MATERIAL PROVIDED:
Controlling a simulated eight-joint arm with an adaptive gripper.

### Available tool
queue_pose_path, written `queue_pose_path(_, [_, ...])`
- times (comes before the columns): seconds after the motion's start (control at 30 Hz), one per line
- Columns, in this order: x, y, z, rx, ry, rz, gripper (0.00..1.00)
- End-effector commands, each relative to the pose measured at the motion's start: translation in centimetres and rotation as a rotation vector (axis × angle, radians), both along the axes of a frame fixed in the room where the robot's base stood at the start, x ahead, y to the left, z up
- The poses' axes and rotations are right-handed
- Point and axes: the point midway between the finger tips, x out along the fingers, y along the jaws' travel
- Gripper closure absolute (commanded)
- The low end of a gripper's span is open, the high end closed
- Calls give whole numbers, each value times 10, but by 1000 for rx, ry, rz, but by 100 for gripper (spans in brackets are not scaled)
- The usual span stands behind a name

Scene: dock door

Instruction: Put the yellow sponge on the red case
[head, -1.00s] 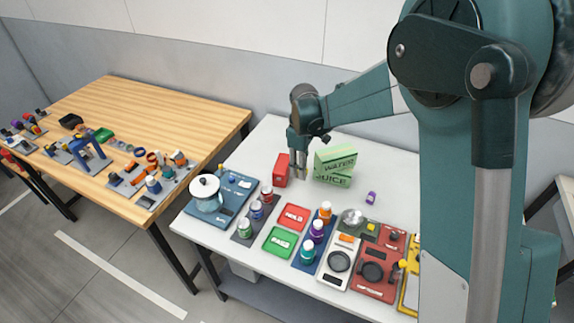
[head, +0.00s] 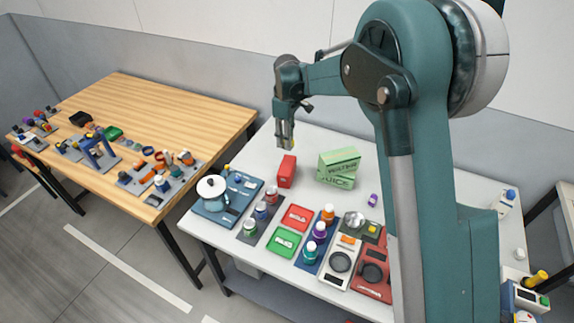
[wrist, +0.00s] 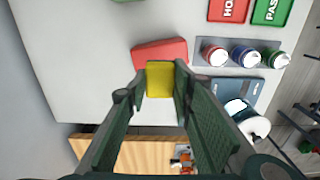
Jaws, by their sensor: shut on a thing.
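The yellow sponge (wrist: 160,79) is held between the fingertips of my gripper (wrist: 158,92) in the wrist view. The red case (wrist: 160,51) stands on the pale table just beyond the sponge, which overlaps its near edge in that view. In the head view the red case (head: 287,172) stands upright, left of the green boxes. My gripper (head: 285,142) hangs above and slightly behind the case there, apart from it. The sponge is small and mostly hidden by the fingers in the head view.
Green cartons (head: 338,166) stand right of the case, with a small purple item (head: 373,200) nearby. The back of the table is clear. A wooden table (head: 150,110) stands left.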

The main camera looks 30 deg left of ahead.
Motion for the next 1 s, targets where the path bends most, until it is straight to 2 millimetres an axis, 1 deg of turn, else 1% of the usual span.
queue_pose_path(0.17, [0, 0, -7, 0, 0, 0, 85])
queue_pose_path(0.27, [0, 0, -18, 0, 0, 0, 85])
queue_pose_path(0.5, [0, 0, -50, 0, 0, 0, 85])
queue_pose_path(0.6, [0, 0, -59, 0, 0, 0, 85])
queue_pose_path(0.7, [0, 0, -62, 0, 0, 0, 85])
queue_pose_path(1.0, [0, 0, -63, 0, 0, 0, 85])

--

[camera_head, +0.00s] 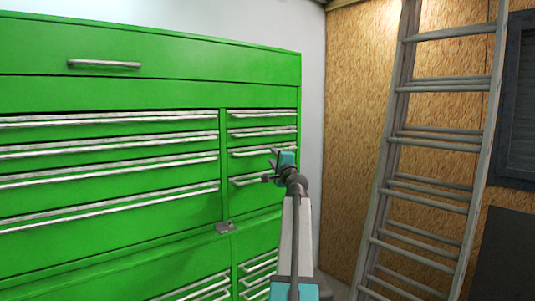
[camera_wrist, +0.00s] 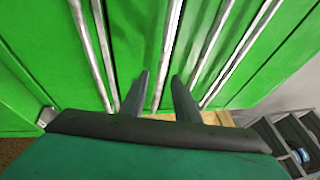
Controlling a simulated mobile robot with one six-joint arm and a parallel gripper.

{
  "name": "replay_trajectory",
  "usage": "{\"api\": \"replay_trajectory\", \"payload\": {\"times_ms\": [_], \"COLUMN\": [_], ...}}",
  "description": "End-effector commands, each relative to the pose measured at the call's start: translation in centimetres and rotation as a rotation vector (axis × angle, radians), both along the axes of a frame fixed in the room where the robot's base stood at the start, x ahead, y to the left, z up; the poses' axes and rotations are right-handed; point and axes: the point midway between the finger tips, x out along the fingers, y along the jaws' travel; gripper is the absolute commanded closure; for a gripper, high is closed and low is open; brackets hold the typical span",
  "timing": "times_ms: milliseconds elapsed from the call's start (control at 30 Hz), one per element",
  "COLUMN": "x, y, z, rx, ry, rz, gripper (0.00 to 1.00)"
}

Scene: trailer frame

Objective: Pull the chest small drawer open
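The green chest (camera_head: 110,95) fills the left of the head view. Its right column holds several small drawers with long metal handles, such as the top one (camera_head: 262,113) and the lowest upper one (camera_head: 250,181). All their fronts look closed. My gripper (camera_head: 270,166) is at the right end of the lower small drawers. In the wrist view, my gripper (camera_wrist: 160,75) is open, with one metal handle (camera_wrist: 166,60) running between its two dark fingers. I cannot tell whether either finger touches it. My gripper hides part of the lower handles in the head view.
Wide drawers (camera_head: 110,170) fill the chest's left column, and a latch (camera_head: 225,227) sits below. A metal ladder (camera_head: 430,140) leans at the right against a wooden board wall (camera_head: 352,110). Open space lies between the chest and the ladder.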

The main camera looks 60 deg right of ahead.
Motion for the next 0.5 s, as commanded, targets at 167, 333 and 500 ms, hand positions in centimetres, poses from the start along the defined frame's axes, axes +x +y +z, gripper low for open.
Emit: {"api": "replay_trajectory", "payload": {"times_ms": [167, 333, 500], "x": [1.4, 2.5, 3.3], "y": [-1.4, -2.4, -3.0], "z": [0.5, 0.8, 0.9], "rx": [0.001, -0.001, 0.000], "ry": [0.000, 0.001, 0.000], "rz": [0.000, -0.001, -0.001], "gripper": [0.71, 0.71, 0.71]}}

---

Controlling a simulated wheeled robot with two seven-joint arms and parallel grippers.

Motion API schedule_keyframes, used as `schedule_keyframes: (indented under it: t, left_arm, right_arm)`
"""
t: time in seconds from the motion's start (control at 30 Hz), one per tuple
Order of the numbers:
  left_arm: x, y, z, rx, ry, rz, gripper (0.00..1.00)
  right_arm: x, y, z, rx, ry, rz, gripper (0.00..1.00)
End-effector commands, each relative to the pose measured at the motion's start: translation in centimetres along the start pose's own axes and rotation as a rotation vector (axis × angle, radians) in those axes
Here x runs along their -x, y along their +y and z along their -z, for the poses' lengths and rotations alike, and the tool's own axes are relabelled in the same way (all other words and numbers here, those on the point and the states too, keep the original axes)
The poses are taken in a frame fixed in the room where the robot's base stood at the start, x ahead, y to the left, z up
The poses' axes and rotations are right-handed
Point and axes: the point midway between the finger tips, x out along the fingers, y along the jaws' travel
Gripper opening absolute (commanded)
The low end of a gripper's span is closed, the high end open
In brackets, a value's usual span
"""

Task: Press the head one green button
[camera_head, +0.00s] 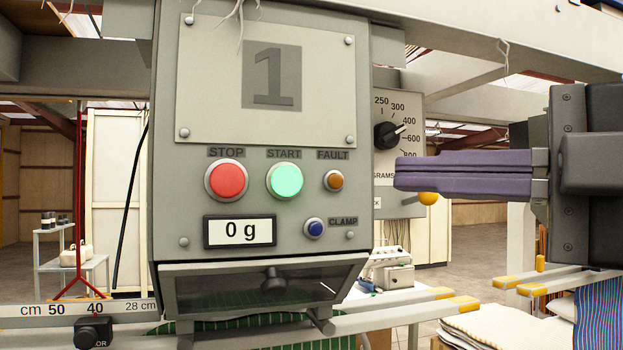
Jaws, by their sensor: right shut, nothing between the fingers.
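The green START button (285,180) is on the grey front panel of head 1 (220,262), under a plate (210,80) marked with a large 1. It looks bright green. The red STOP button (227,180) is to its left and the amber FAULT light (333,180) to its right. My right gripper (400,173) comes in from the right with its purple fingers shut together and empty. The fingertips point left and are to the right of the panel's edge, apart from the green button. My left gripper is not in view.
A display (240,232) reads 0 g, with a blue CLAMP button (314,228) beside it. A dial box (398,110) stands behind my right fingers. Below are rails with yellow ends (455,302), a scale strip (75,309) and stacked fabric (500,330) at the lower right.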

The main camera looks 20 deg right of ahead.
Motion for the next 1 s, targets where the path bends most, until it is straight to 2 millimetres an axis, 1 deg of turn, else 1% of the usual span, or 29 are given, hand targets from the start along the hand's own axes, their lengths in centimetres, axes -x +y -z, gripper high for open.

GIVEN INSTRUCTION: The copy should hold exactly the lines from the line with "- The low end" to the line with "[wrist, +0.00s]", both ends in, set down without any pictures and with nothing added.

EXERCISE SOLUTION:
- The low end of a gripper's span is open, the high end closed
- Calls give whole numbers, each value times 10, but by 1000 for rx, ry, rz, but by 100 for gripper (spans in brackets are not scaled)
- The usual span stands behind a name

Scene: dock door

Instruction: Put the yellow sponge on the red case
[head, -1.00s] 
[head, +0.00s] 
[wrist, +0.00s] 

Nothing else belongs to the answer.